### EXERCISE:
Only the lines from the one with "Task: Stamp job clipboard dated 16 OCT" through the one with "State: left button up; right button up" are to be restated, word for word, with both of them included.

### DATA:
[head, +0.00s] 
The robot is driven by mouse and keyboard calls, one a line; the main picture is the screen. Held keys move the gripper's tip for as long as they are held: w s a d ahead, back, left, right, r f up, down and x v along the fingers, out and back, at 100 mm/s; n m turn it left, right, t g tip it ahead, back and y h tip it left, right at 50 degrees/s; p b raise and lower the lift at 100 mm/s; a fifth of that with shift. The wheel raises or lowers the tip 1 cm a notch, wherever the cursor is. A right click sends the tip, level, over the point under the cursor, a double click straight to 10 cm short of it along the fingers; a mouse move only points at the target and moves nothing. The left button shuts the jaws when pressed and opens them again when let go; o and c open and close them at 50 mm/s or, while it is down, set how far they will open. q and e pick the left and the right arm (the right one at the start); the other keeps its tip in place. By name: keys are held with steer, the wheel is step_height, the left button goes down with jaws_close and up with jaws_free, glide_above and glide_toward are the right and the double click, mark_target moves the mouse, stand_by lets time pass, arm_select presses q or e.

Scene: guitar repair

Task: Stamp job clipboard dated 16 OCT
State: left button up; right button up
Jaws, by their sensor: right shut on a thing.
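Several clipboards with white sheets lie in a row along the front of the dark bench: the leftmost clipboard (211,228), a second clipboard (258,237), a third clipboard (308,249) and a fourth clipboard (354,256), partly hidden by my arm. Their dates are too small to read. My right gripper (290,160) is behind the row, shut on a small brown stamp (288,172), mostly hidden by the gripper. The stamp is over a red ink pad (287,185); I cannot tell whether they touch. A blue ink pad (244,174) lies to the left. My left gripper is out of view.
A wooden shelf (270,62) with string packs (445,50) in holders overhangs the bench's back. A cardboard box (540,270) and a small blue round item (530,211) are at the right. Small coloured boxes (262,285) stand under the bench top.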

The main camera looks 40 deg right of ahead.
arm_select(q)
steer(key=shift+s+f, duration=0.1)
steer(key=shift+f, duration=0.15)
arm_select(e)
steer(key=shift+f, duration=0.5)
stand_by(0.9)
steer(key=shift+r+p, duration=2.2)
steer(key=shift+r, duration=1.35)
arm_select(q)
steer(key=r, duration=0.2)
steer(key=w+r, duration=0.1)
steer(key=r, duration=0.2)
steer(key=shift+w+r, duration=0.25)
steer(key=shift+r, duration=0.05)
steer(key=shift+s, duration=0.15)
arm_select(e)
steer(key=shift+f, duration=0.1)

### CORRECT ANSWER:
Task: Stamp job clipboard dated 16 OCT
State: left button up; right button up

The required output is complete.